In this project, we built and trained a recurrent convolution neural net (RCNN) to detect humans in thermal images shot by autonomous drones flying over densly forested, and therefore highly occluded, terrain.

The data

The data was captured by Schedl et al – see also their paper on this topic. The training and test data consisted of several sequences of thermal images shot in a total of 18 drone flights in close proximity to Linz, Austria. Twelve flights were performed above forests of various vegetation types, while the remaining six flights recorded data from above a meadow without any high vegetation. Each sequence consisted of somewhere between 26 and 71 images of size 640 x 512 and contained from zero up to about a dozen people. Additionally, we were given the absolute position of the drone and the camera parameters (the poses) for each of the images.

The recorded data was split into a training and a test set. The training data consisted of a total of 99 sequences and the test data contained 61 sequences. In each sequence, the locations of the people in the middle image were marked by hand. The following figure shows a few images of one of the training sequences, where we have overlayed the corresponding labels in the middle image.

Preprocessing and data augmentation

As data preprocessing steps, we first reduced the size of the images to 227 x 227. This drastically reduced memory consumption and sped up training. Additionally, we also used the known camera parameters to undistort the images. Finally, to alleviate training and to avoid saturated activations, we normalized the images to have zero mean and standard deviation one. As another preprocessing step, we also computed from the absolute poses the poses relative to the middle image. This also helps with training.

Since our training dataset was relatively small, we applied several data augmentation techniques. First, we flipped the images in each sequence once in horizontal, once in vertical, and once both, in horizontal and in vertical, direction – of course, in doing so, we also had to flip the relative poses and the labels accordingly. In this way, we could quadruple the number of training sequences from 99 to 396. As a second data augmentation method, we added subsequences of the original data, where we for example removed every second image. These methods yielded a training dataset of 1188 image sequences in total. Furthermore, we also clipped all sequences around the middle image to be of length 11 – 19. This again sped up training and allowed us to do more training epochs.

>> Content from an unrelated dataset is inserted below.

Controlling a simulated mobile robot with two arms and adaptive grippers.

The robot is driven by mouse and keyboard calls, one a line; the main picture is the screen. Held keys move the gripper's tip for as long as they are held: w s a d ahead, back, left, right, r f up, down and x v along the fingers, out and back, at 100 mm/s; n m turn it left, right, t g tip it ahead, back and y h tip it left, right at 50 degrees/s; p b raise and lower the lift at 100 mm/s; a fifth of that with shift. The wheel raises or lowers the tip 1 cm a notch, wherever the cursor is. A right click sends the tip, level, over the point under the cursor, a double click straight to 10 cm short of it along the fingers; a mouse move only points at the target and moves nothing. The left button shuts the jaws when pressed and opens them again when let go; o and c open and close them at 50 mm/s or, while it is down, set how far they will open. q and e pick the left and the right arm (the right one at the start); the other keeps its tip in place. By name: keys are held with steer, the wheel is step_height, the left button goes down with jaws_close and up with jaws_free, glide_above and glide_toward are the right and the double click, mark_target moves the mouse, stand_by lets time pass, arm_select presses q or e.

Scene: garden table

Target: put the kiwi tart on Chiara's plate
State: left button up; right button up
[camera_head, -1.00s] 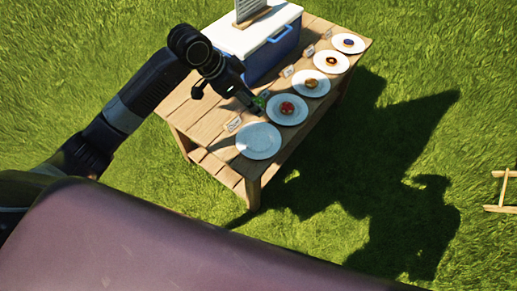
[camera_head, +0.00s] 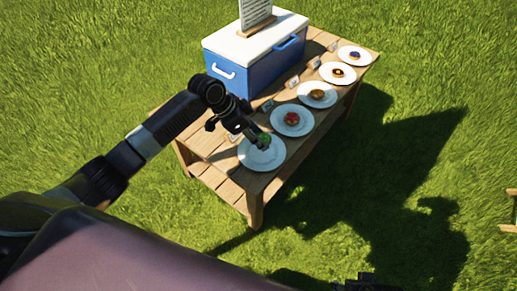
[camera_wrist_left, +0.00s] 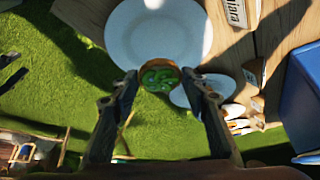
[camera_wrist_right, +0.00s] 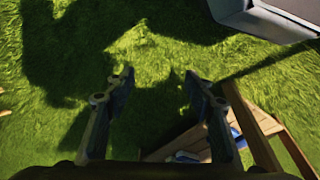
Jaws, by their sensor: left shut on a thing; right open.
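The kiwi tart (camera_head: 264,140), green on a brown crust, is between the fingers of my left gripper (camera_head: 259,143). In the left wrist view the tart (camera_wrist_left: 160,76) is gripped between the two fingertips (camera_wrist_left: 161,82). Chiara's plate (camera_head: 262,158) is white and empty, at the near end of the table. Its name card reads Chiara in the left wrist view (camera_wrist_left: 237,13). The tart appears over this plate (camera_wrist_left: 150,30), overlapping its edge there; its exact height is unclear. My right gripper (camera_wrist_right: 158,76) is open and empty above grass.
The wooden table (camera_head: 212,178) bears a row of further plates; the neighbouring plate (camera_head: 280,128) holds a red-topped tart (camera_head: 292,118). Other plates hold pastries. A blue cooler (camera_head: 255,72) with a white lid and a sign (camera_head: 256,12) stands behind them.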

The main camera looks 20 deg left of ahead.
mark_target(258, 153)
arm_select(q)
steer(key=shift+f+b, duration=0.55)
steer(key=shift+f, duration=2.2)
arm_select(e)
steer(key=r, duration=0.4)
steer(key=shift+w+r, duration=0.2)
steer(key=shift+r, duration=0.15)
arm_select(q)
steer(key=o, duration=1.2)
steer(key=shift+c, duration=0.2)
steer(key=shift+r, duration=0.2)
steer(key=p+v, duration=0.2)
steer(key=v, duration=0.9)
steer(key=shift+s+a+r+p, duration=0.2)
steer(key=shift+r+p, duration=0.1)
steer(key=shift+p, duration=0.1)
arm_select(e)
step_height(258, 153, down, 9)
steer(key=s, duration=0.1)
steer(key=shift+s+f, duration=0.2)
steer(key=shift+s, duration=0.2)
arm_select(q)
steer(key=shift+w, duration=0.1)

The following illustration summarizes our data preprocessing and augementation steps.

The preprocessed 227 x 227 image sequences together with the relative poses were then the input to our model and the locations of the people in the middle image were the targets we were trying to predict.

Model architecture

The model we used for this task was a recurrent convolutional neural network (RCNN). The idea of such a network is to capture spatial information (hence, the term “convolutional” in RCNN) as well as temporal information (this is where the “recurrent” comes from) in the data. In the literature, one typically finds two different kinds of RCNNs. The first approach uses a convolutional neural network (CNN) with recurrent convolutional filters to process information in spatial and temporal dimension simultaneously. The second approach uses a conventional CNN as feature extractor first, which is then followed by a recurrent neural network (RNN). Hence, in the second approach the data is first processed in spatial dimension and afterwards in temporal dimension. In our project, we followed the second approach, i.e. our model consisted of a CNN followed by an RNN. The main reason for choosing this approach over the CNN with convolutional filter was simply a matter of less work.

In particular, our model consisted of the well-known CNN SqueezeNet as a feature extraction network, followed by two detection heads that operate at different scales and consist of further convolutional layers, followed by ReLU activations and batchnormalization layers and a final fully connected layer paired with tanh activation. The input to the CNN was the sequence of images and the output of the two detection heads were sequences of feature vectors of length 512 and 1024, respectively.

These two sequences of feature vectors and the relative poses were then concatenated to give a sequence of feature vectors of length 1548. These feature vectors were then fed into an RNN consisting of a batchnormalization layer, a biLSTM layer with ReLU activation and a dropout layer for further regularization. This was followed by a final fully connected layer with sigmoid activation to give an output vector of size 1444.

Each of these 1444 outputs was then assigned to a fixed area of the middle image, in which we were trying to detect the people, and could be interpreted as the model’s confidence that this certain area contains a person. In this way, the task of object detection becomes in fact a classification task, in which we try to classify each area of the image on whether it contains people or not.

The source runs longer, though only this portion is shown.